C’est dire l’importance de rappeler aux époux de veiller à établir leurs testaments par actes séparés, même si les dispositions des deux actes sont identiques.
L’interdiction des testaments conjonctifs résulte de l’exigence de libre révocabilité par le testateur de ses dispositions testamentaires ; elle a pour finalité de protéger la volonté du testateur. Elle est néanmoins inadaptée au souci des époux de se protéger réciproquement et mutuellement.
Pourquoi faire une libéralité entre époux de biens à venir ?
Bien que les droits légaux du conjoint héritier soient importants, une libéralité entre époux reste néanmoins intéressante dans la très grande majorité des cas.
Avant d’évoquer les différentes situations susceptibles de se présenter, il faut rappeler que le conjoint survivant ne peut pas cumuler ses droits légaux et ceux qu’il retire d’une disposition de dernières volontés. La règle est que les libéralités qu’il reçoit s’imputent sur ses droits successoraux ; si ces libéralités sont inférieures à ses droits légaux, le conjoint peut réclamer le complément, sans jamais cependant recevoir une portion de biens supérieure à la quotité disponible spéciale entre époux (C. civ. art. 758-6).
Par rapport aux droits que le conjoint tirerait de la loi, une libéralité entre époux présente les avantages suivants en présence de descendants :
- elle permet à l’époux qui a des enfants d’un autre lit de laisser à son conjoint l’usufruit de toute sa succession, ce que la loi ne prévoit que lorsque tous les enfants sont communs ;
- s’il y a moins de trois enfants, elle offre au conjoint survivant une quotité en pleine propriété supérieure à celle prévue par la loi, qui est fixée à 1/4 quel que soit le nombre d’enfants : le conjoint qui opte pour la quotité disponible ordinaire récupère la moitié de la succession s’il n’y a qu’un enfant et un tiers s’il y a deux enfants ;
- elle permet de cumuler des droits en propriété et des droits en usufruit, ce que la loi ne prévoit pas ;
- sauf indication contraire de l’acte, elle offre au conjoint survivant le choix entre les trois quotités autorisées avec en outre la possibilité de cantonner son émolument à certains biens dont il a été disposé en sa faveur.
En l’absence de descendants et en présence des père et/ou mère, une libéralité entre époux permet de déshériter les ascendants pour laisser l’intégralité de la succession à son conjoint. Ajoutons toutefois que la libéralité au profit du conjoint ne saurait à notre avis faire obstacle au droit de retour légal dont bénéficient les père et mère sur les biens donnés à leur enfant prédécédé sans descendance.

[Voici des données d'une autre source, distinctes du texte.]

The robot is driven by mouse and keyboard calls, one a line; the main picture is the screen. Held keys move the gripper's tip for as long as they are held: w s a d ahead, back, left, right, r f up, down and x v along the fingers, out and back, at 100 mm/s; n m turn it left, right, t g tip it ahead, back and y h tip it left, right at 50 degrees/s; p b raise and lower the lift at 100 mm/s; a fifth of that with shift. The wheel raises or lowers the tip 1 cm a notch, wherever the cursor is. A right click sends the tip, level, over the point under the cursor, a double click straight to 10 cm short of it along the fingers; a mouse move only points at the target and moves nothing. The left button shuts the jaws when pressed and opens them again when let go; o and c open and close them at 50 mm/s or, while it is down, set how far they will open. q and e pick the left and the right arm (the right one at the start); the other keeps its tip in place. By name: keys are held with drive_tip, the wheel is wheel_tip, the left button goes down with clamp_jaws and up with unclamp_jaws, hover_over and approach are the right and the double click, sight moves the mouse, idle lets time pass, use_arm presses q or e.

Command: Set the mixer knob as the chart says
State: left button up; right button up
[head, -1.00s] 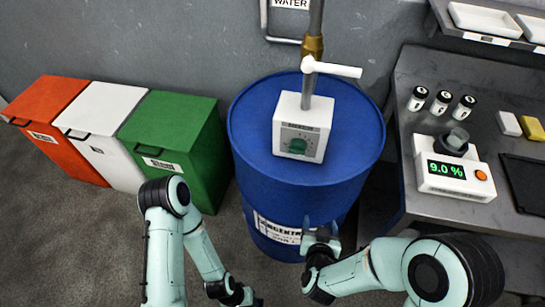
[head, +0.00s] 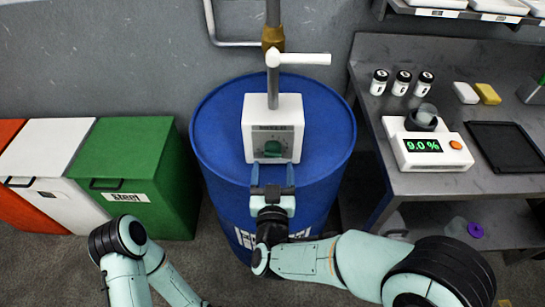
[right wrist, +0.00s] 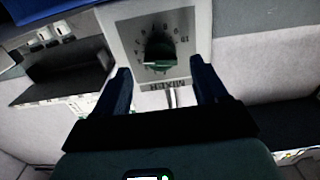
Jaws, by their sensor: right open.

Les personnes qui ne laissent ni descendants ni ascendants n’ont guère de raison de faire une libéralité de biens à venir : leur conjoint hérite de la totalité de leur succession par le seul effet de la loi. Une libéralité peut toutefois présenter un intérêt si le défunt laisse des frères et sœurs et qu’il détient des biens de famille, car ces biens ont vocation à revenir pour moitié aux frères et sœurs du défunt. Une donation au dernier vivant ou un legs universel en faveur du conjoint permet de faire obstacle au droit de retour des frères et sœurs, le conjoint recevant la pleine propriété de l’intégralité des biens.
Par testament, le défunt peut prévoir un légataire autre que le conjoint pour les biens de famille. Les donations au dernier vivant et les testaments établis avant le 1er janvier 2007 (date d’entrée en vigueur de la réforme des successions et des libéralités opérée par la loi du 23 juin 2006), voire avant le 1er juillet 2002 (date d’entrée en vigueur de la réforme des droits du conjoint survivant opérée par la loi du 3 décembre 2001), restent valables. Les époux doivent cependant s’interroger sur la pertinence des dispositions qu’ils ont pu prendre au regard des règles actuelles. Si les époux considèrent que leur conjoint est suffisamment protégé par les nouvelles dispositions légales, les libéralités portant sur des biens à venir au profit du conjoint peuvent être révoquées.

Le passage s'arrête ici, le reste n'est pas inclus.